The first apartments released at Alto Residences in October averaged HK$13,237 per sq ft after discounts. But the latest batch average HK$20,797 – a record high in Tseung Kwan O – after factoring in a 12.75 per cent discount.
The most expensive transaction was a 770 sq ft flat that sold for HK$18.86 million.
“The weak sales are mainly due to the sharp price rise. The inflated prices seem unacceptable to potential buyers,” Sammy Po, chief executive of Midland Realty’s residential department, said. “Prospective buyers have more choices now because other major developers are offering new flats to lock in buyer interest.”
Alto Residences was jointly developed by Empire Group Holdings, owned by Kwok, and Lai Sun Development.
Hong Kong’s three major developers – Cheung Kong Property, Sun Hung Kai Properties and Wheelock Properties – unveiled prices for their latest projects, comprising a total of 2,408 flats, last Thursday.
Cheung Kong said its first batch of 93 flats at the 454-unit Seanorama in Ma On Shan would cost an average of HK$13,961 per sq ft after a discount of as much as 24 per cent.
At SHKP’s 1,050-flat Cullinan West, atop West Rail’s Nam Cheong Station, the first 210 apartments averaged HK$18,998 per sq ft after a discount of 22 per cent.
Wheelock Properties’ first 186 flats at its Monterey project in Tseung Kwan O were listed at an average of HK$14,208 per sq ft after a 17.5 per cent discount.
The price lists were rushed out ahead of March 15, when the US Federal Reserve is likely to raise interest rates, which could hit property prices in Hong Kong.

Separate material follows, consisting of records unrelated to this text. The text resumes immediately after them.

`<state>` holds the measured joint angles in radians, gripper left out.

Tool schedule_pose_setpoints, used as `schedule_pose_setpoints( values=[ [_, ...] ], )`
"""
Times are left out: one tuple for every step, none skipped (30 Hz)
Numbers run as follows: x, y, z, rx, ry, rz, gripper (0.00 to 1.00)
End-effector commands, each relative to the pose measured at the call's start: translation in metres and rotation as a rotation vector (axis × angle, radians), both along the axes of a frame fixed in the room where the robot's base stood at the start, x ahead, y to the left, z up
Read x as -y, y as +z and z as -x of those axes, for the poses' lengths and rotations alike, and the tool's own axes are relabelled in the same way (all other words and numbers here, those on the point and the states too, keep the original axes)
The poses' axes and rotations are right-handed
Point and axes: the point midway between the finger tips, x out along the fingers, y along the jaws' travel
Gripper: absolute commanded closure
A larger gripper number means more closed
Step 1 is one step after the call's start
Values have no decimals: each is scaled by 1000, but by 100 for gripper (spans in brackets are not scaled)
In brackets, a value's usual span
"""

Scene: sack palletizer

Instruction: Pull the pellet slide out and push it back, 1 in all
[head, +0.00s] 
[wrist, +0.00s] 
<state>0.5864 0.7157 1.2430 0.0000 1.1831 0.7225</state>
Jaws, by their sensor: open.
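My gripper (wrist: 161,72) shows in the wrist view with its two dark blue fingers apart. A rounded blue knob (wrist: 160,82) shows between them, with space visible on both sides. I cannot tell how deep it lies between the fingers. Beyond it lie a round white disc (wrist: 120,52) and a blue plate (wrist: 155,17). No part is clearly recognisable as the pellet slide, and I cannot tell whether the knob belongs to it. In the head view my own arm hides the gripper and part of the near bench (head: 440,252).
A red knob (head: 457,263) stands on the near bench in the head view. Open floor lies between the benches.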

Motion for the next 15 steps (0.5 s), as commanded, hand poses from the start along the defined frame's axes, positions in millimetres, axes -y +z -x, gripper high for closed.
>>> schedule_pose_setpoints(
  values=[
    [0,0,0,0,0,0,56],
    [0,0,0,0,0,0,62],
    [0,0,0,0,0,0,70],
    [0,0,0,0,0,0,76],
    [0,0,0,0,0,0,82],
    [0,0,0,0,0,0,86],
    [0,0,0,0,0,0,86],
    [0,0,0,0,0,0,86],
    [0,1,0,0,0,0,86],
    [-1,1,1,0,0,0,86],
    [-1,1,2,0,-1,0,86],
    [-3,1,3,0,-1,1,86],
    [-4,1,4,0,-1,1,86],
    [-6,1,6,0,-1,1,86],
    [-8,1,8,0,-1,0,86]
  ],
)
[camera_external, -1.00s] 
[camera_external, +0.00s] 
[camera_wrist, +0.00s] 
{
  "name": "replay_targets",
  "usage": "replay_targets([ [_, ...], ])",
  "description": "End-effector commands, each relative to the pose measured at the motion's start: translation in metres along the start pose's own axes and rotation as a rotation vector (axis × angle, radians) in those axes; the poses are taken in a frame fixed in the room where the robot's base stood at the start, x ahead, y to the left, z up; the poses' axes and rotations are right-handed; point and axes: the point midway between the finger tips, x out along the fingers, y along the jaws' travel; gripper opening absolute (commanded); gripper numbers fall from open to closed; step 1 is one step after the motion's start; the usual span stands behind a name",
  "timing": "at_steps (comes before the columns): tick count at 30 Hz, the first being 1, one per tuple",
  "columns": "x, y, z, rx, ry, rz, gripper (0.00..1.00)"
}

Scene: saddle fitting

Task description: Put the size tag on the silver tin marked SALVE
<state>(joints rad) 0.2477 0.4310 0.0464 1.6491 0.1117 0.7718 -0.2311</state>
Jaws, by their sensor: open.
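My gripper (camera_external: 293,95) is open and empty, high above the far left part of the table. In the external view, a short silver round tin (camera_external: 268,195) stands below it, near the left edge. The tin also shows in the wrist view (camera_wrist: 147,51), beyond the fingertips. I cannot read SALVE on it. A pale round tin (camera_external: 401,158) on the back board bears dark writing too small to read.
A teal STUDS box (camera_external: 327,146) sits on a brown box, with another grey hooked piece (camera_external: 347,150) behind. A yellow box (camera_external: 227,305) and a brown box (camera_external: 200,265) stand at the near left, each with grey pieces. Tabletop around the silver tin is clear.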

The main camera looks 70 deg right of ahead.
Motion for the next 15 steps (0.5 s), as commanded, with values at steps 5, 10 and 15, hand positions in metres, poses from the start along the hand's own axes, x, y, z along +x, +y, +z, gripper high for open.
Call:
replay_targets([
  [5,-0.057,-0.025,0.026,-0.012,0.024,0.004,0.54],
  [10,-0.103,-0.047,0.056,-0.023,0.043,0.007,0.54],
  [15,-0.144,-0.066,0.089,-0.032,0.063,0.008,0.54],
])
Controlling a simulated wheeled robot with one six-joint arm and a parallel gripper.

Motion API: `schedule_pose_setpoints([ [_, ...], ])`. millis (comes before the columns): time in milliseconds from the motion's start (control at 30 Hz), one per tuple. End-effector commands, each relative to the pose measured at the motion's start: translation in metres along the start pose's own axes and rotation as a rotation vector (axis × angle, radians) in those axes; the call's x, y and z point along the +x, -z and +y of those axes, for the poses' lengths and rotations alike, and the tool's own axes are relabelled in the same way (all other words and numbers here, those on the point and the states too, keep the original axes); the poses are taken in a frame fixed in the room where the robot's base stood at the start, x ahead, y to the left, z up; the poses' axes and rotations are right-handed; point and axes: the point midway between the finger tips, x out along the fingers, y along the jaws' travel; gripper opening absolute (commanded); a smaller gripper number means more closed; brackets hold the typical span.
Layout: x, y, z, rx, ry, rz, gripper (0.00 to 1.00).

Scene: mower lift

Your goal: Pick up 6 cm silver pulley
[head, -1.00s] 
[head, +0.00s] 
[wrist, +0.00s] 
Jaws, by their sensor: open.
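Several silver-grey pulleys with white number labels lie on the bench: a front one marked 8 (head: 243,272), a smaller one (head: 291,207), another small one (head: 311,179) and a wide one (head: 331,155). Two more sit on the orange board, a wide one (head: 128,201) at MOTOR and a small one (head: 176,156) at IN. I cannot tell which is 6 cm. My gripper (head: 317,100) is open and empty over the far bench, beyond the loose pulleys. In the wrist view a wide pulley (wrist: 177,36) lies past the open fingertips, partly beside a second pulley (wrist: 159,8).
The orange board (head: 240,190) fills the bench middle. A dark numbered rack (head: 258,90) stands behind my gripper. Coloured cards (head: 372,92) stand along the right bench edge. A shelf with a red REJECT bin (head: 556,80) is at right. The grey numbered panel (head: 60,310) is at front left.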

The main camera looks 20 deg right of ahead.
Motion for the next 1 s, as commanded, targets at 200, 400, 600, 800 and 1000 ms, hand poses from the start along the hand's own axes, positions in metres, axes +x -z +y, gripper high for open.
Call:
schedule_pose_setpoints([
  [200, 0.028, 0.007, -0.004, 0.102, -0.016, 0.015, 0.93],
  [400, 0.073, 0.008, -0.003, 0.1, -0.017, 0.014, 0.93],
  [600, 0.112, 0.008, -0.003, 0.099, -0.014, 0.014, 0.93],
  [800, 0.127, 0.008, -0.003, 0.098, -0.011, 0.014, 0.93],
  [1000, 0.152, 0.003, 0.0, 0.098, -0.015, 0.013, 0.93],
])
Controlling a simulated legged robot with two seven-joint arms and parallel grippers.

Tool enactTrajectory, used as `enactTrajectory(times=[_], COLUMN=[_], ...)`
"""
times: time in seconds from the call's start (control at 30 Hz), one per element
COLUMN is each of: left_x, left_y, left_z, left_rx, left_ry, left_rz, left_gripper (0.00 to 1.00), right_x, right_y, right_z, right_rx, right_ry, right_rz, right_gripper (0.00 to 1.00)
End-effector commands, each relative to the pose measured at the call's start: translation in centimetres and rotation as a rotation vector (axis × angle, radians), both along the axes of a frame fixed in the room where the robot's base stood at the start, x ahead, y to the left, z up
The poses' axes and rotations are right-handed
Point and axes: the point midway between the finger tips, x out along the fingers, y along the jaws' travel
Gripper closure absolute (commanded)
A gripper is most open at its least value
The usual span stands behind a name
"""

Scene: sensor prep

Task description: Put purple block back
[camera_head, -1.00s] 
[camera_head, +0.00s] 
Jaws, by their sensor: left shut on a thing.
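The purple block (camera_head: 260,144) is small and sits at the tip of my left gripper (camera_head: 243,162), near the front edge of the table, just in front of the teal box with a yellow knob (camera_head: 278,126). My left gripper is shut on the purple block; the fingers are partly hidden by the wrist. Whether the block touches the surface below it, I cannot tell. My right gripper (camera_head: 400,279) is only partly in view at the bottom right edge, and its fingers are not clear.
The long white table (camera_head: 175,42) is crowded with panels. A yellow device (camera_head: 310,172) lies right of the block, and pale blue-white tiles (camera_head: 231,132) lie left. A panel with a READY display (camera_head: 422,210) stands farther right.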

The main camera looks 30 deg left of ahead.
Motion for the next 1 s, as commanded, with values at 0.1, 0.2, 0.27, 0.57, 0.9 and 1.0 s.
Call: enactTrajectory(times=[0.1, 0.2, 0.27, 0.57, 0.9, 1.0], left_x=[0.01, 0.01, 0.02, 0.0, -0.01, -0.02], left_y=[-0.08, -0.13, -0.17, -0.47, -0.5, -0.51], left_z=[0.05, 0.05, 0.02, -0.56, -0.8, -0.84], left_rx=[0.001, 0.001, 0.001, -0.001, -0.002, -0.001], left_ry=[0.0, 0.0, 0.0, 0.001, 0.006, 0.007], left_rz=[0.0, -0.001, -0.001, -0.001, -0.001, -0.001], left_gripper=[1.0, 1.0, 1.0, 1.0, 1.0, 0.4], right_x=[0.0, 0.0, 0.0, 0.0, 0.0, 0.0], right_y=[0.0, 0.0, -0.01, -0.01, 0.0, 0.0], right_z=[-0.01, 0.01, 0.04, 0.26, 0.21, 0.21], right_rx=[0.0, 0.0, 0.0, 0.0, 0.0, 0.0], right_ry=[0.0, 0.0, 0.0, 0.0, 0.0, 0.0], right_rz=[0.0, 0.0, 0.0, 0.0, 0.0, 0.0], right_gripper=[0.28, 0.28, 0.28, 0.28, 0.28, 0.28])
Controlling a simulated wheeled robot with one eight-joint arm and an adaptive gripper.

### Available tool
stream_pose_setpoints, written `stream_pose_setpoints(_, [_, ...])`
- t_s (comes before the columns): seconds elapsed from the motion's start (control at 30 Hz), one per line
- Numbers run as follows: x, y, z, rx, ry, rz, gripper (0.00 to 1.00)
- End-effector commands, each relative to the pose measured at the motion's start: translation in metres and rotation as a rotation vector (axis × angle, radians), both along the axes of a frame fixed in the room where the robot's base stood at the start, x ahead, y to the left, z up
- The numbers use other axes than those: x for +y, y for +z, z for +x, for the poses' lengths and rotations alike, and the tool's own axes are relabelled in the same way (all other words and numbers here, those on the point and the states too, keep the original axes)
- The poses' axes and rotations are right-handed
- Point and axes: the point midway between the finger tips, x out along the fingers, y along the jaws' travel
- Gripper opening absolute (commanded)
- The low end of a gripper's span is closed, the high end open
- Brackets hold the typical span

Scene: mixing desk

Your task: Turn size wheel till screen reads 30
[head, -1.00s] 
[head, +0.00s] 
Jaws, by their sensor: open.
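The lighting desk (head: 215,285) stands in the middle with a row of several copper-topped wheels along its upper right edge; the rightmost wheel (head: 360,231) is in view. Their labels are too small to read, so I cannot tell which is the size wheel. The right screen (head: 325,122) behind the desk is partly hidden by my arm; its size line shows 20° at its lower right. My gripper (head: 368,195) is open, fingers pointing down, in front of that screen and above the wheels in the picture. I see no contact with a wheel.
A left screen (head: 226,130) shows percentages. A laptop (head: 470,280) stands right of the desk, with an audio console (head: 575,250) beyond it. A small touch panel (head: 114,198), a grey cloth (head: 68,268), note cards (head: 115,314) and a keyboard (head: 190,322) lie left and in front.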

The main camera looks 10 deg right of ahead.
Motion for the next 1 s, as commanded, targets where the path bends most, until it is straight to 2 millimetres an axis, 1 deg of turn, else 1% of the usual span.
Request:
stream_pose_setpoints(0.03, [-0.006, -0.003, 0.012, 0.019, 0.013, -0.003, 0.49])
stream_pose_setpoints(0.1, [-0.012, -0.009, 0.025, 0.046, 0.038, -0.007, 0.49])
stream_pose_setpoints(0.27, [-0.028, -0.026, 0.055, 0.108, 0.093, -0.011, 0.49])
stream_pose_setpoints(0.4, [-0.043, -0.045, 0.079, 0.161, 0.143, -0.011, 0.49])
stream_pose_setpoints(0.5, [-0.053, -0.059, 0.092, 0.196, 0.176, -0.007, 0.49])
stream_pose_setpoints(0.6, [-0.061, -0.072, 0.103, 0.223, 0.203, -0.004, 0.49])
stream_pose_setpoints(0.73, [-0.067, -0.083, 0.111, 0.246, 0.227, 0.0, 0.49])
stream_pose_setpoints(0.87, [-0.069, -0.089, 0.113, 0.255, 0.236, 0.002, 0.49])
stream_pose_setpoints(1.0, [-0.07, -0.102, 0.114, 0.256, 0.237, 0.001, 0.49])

Home prices in Hong Kong, the least affordable city in the world, rose 10.75 per cent last year.
“I do not think the hot house market will be negatively impacted by a rate hike of 0.25 per cent in the US as the news has already been digested by markets,” Po said. “Hong Kong does not necessarily follow the rate hike cycle to increase its rate early this year.”
Alfred Lau, a property analyst at Bocom International, said the Hong Kong market would remain hot, driven by aggressive bidding from mainland Chinese developers, especially in the Kai Tak area.
On February 24, Shenzhen-based Logan Property Holdings and Guangzhou’s KWG Property Holdings won the bidding for a residential site in Ap Lei Chau for a record HK$16.86 billion, or HK$22,118 per sq ft.
Later, the MTR Corp awarded a residential project at Wong Chuk Hang Station, valued at HK$8 billion to HK$9.8 billion, to Pingan Real Estate Capital and Road King Infrastructure.
“The fierce competition from Chinese developers will heat up the Hong Kong property market,” Po said. “The violent bidding is like pouring oil on a flame.”